(Source data)
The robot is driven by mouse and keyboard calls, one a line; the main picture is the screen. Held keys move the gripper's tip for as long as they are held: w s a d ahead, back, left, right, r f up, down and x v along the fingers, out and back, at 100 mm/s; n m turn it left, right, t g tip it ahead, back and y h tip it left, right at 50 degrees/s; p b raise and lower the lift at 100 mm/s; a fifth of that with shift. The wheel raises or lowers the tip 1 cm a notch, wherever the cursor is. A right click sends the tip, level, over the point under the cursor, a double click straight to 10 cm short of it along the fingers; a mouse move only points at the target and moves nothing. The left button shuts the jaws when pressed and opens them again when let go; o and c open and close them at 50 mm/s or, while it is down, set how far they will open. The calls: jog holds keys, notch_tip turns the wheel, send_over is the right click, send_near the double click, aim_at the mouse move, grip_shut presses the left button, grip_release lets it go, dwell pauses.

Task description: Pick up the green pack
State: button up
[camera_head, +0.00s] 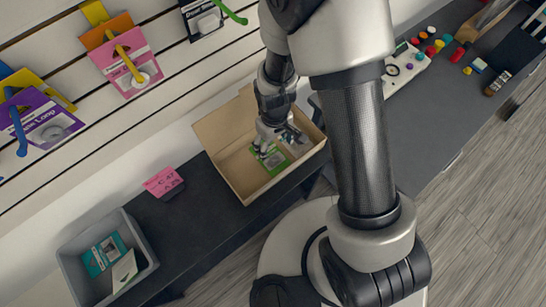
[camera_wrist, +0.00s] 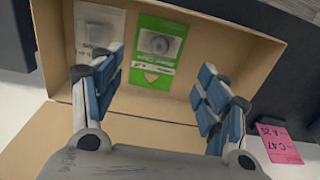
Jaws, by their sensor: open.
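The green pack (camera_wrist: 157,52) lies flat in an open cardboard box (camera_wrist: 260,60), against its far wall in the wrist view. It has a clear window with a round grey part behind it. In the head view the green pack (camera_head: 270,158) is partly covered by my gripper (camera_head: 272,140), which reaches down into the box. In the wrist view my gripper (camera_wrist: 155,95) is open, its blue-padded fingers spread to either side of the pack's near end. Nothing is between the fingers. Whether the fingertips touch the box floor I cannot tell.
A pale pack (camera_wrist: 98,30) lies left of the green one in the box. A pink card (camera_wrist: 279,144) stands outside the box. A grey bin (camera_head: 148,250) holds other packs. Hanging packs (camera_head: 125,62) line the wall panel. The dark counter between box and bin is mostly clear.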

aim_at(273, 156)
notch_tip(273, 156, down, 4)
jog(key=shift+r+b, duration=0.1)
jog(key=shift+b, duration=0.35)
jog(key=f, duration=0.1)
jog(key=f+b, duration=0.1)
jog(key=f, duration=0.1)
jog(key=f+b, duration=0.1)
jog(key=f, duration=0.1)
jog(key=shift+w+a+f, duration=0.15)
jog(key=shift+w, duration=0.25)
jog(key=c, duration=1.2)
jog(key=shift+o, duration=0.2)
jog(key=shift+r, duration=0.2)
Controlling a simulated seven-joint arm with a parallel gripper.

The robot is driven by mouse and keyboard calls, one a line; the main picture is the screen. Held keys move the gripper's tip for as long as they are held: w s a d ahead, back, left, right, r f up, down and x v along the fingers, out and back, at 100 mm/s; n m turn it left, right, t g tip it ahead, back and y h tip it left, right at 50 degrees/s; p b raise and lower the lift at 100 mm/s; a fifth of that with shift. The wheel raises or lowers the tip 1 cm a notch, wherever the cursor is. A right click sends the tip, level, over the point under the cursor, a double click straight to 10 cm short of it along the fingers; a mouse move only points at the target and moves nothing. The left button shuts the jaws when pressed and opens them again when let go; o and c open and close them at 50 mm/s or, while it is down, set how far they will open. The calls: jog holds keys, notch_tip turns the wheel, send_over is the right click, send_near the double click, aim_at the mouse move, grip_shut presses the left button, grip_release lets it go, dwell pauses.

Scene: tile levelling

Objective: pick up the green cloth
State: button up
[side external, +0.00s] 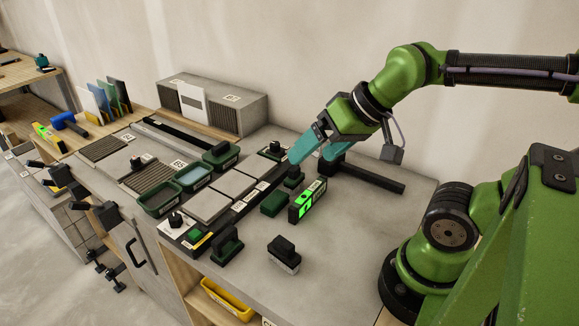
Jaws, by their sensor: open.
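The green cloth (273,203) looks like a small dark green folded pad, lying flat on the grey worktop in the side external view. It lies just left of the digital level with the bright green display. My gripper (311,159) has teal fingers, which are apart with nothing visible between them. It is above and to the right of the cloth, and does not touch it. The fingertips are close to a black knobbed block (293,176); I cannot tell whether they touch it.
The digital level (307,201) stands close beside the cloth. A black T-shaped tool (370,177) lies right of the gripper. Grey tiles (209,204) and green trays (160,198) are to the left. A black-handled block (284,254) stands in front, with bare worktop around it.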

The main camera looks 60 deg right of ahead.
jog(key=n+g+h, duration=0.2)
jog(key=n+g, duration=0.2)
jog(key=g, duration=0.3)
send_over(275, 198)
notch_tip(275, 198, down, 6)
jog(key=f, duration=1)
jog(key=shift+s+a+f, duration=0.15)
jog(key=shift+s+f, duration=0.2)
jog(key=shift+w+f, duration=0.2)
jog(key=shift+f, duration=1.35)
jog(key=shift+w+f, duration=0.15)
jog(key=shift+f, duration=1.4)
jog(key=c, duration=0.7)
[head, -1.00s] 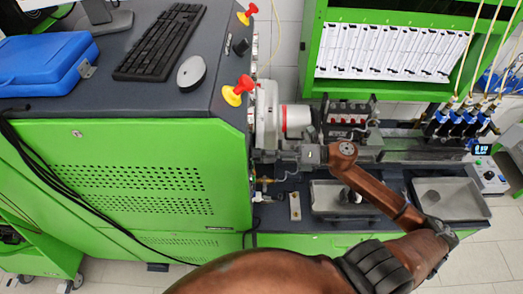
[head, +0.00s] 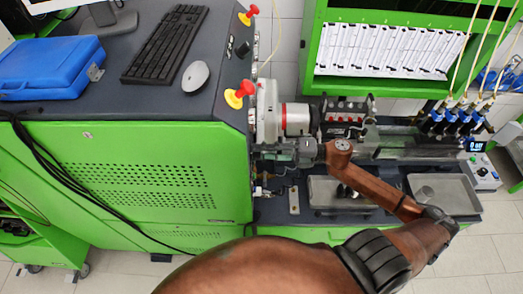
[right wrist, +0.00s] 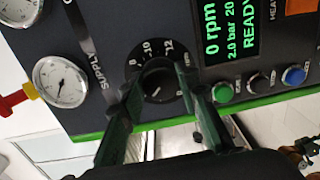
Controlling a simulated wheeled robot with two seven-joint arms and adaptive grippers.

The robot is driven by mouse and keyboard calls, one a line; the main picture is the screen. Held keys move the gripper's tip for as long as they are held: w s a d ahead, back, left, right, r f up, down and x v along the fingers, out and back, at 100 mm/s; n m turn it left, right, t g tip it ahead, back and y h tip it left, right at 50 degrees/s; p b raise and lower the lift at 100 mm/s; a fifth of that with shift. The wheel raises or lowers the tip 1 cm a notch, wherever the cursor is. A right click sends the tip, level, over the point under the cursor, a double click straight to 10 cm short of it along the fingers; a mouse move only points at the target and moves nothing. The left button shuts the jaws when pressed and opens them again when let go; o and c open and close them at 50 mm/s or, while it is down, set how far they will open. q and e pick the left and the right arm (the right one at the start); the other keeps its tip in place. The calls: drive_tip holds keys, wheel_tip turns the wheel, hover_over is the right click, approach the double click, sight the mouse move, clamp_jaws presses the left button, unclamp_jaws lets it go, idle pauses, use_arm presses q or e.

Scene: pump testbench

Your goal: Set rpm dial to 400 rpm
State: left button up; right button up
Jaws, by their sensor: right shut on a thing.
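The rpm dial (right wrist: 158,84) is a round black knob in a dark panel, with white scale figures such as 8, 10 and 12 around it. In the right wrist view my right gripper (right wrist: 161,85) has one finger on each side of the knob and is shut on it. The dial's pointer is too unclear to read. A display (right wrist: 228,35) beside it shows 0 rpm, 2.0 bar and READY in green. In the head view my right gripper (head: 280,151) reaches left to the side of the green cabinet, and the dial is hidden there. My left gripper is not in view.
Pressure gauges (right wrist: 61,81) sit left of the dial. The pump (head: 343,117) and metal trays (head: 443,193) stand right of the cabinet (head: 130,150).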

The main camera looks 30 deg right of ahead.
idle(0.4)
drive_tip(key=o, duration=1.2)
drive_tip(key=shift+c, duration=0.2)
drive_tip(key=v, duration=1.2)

EXERCISE: Please set down each line of the data above exactly as written, without the pictures.

ANSWER BELOW:
The robot is driven by mouse and keyboard calls, one a line; the main picture is the screen. Held keys move the gripper's tip for as long as they are held: w s a d ahead, back, left, right, r f up, down and x v along the fingers, out and back, at 100 mm/s; n m turn it left, right, t g tip it ahead, back and y h tip it left, right at 50 degrees/s; p b raise and lower the lift at 100 mm/s; a fifth of that with shift. The wheel raises or lowers the tip 1 cm a notch, wherever the cursor is. A right click sends the tip, level, over the point under the cursor, a double click straight to 10 cm short of it along the fingers; a mouse move only points at the target and moves nothing. The left button shuts the jaws when pressed and opens them again when let go; o and c open and close them at 50 mm/s or, while it is down, set how far they will open. The calls: jog holds keys, notch_tip turns the wheel, send_over is the right click, send_near the double click, aim_at the mouse move, grip_shut presses the left button, grip_release lets it go, dwell pauses.

Task description: Pick up the green pack
State: button up
[camera_head, +0.00s] 
[camera_wrist, +0.00s] 
Jaws, by their sensor: open.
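The green pack (camera_wrist: 157,52) lies flat in an open cardboard box (camera_wrist: 260,60), against its far wall in the wrist view. It has a clear window with a round grey part behind it. In the head view the green pack (camera_head: 270,158) is partly covered by my gripper (camera_head: 272,140), which reaches down into the box. In the wrist view my gripper (camera_wrist: 155,95) is open, its blue-padded fingers spread to either side of the pack's near end. Nothing is between the fingers. Whether the fingertips touch the box floor I cannot tell.
A pale pack (camera_wrist: 98,30) lies left of the green one in the box. A pink card (camera_wrist: 279,144) stands outside the box. A grey bin (camera_head: 148,250) holds other packs. Hanging packs (camera_head: 125,62) line the wall panel. The dark counter between box and bin is mostly clear.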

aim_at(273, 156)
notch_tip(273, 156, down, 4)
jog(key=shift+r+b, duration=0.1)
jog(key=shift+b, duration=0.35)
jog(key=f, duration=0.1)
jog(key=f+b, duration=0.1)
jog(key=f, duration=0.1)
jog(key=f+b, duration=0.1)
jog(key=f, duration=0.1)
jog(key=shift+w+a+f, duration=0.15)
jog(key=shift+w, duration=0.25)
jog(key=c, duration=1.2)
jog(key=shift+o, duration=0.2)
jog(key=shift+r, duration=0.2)
Controlling a simulated seven-joint arm with a parallel gripper.

The robot is driven by mouse and keyboard calls, one a line; the main picture is the screen. Held keys move the gripper's tip for as long as they are held: w s a d ahead, back, left, right, r f up, down and x v along the fingers, out and back, at 100 mm/s; n m turn it left, right, t g tip it ahead, back and y h tip it left, right at 50 degrees/s; p b raise and lower the lift at 100 mm/s; a fifth of that with shift. The wheel raises or lowers the tip 1 cm a notch, wherever the cursor is. A right click sends the tip, level, over the point under the cursor, a double click straight to 10 cm short of it along the fingers; a mouse move only points at the target and moves nothing. The left button shuts the jaws when pressed and opens them again when let go; o and c open and close them at 50 mm/s or, while it is down, set how far they will open. The calls: jog holds keys, notch_tip turns the wheel, send_over is the right click, send_near the double click, aim_at the mouse move, grip_shut presses the left button, grip_release lets it go, dwell pauses.

Scene: tile levelling

Objective: pick up the green cloth
State: button up
[side external, +0.00s] 
Jaws, by their sensor: open.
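The green cloth (273,203) looks like a small dark green folded pad, lying flat on the grey worktop in the side external view. It lies just left of the digital level with the bright green display. My gripper (311,159) has teal fingers, which are apart with nothing visible between them. It is above and to the right of the cloth, and does not touch it. The fingertips are close to a black knobbed block (293,176); I cannot tell whether they touch it.
The digital level (307,201) stands close beside the cloth. A black T-shaped tool (370,177) lies right of the gripper. Grey tiles (209,204) and green trays (160,198) are to the left. A black-handled block (284,254) stands in front, with bare worktop around it.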

The main camera looks 60 deg right of ahead.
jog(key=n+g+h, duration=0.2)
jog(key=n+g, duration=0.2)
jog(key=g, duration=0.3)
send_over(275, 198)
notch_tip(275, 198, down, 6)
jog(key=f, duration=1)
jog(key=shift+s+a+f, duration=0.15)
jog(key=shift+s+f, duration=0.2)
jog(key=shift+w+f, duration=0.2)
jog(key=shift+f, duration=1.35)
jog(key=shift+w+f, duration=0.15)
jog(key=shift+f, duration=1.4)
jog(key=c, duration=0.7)
[head, -1.00s] 
[head, +0.00s] 
[right wrist, +0.00s] 
Controlling a simulated wheeled robot with two seven-joint arms and adaptive grippers.

The robot is driven by mouse and keyboard calls, one a line; the main picture is the screen. Held keys move the gripper's tip for as long as they are held: w s a d ahead, back, left, right, r f up, down and x v along the fingers, out and back, at 100 mm/s; n m turn it left, right, t g tip it ahead, back and y h tip it left, right at 50 degrees/s; p b raise and lower the lift at 100 mm/s; a fifth of that with shift. The wheel raises or lowers the tip 1 cm a notch, wherever the cursor is. A right click sends the tip, level, over the point under the cursor, a double click straight to 10 cm short of it along the fingers; a mouse move only points at the target and moves nothing. The left button shuts the jaws when pressed and opens them again when let go; o and c open and close them at 50 mm/s or, while it is down, set how far they will open. q and e pick the left and the right arm (the right one at the start); the other keeps its tip in place. The calls: drive_tip holds keys, wheel_tip turns the wheel, hover_over is the right click, approach the double click, sight the mouse move, clamp_jaws presses the left button, unclamp_jaws lets it go, idle pauses, use_arm presses q or e.

Scene: pump testbench

Your goal: Set rpm dial to 400 rpm
State: left button up; right button up
Jaws, by their sensor: right shut on a thing.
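The rpm dial (right wrist: 158,84) is a round black knob in a dark panel, with white scale figures such as 8, 10 and 12 around it. In the right wrist view my right gripper (right wrist: 161,85) has one finger on each side of the knob and is shut on it. The dial's pointer is too unclear to read. A display (right wrist: 228,35) beside it shows 0 rpm, 2.0 bar and READY in green. In the head view my right gripper (head: 280,151) reaches left to the side of the green cabinet, and the dial is hidden there. My left gripper is not in view.
Pressure gauges (right wrist: 61,81) sit left of the dial. The pump (head: 343,117) and metal trays (head: 443,193) stand right of the cabinet (head: 130,150).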

The main camera looks 30 deg right of ahead.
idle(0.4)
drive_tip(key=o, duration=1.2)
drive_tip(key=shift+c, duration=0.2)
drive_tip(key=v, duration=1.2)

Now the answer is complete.